Chris and I have been married for 12+ years. We’re best friends — still, despite the stress of work and life and co-parenting two little kids. But in the last few years, a sleek little number has come between us: His iPhone.
To be clear, there’s no other woman. My grievance is all about the little device that lives in my husband’s back pocket and soaks up his time and attention at all hours: first thing in the morning, on the train, during breaks at work, and at night while we’re watching TV. I’ve even caught him checking twitter in the middle of the night. And those times when I think he’s just going to the bathroom? I’m pretty sure twitter is involved then, too. And here’s the thing: I just can’t compete with a little device that gives my husband whatever he wants, whenever he wants, no matter what.

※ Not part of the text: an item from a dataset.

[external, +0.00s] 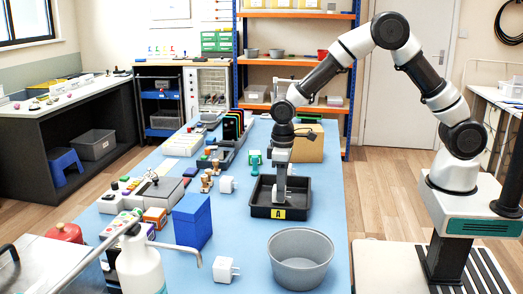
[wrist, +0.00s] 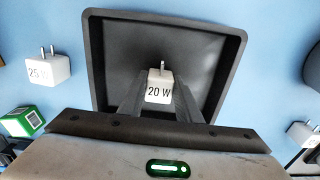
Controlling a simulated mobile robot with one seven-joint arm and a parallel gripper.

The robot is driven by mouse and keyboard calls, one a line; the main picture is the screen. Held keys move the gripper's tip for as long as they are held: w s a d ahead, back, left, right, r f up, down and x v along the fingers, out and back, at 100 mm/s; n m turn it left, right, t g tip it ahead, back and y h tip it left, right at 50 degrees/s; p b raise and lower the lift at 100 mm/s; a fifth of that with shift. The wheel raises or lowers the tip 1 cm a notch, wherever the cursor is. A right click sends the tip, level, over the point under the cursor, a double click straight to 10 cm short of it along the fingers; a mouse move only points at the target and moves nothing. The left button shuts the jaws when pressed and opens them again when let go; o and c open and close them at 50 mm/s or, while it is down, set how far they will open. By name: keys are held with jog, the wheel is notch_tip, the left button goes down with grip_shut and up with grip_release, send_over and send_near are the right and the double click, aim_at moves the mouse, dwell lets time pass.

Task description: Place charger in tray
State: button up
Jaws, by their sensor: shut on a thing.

Even our kids occasionally compete with the little screen for Chris’ attention. This morning, for example, I watched my husband scroll through his twitter feed while he fed our 11-month-old daughter her morning porridge. He was so involved with his phone that he’d forget to feed her the next bite; she’d cry out in frustration as she sat there with her mouth open, the spoon just out of her reach. I stopped just long enough from debating with my son about wearing his superhero mask to camp (again) to snap at my husband to put his phone down. “Yeah, daddy. Stop playing with your phone,” our kindergartner chimed in, gleeful at the opportunity to take part in this ongoing drama between his parents.
So, yeah, the phone makes me mad. It’s quite possible that I spend too much energy thinking about the phone, but I don’t appreciate competing with a device for my husband’s attention. Nothing annoys me more than having a conversation with him only to realise that his eyes have been glued to his Twitter feed the whole time and he has no idea what I just said. I also hate having the same discussion two days in a row because he completely missed our chat the first time around. I mean, c’mon! I expect my son to ignore me from time to time, but I need my hubs to listen.
In a way, I totally get it: The phone doesn’t make the demands that I do, in a
not-very-nice shrill tone. It’s not asking Chris to do the dishes or carry boxes downstairs or pack lunches in the morning. (Unless, I can find an app to do my bidding?) The phone is never moody. And, unlike our oldest child, the phone isn’t whining about bedtime or begging for another cookie after dinner. The phone is just there to entertain my husband and make him happy…and that’s why I’ve started to think of it as my husband’s mistress. All the fun without any of the responsibility.
I’m tempted to hide the thing.
Is your husband hooked on his iPhone? How do you deal?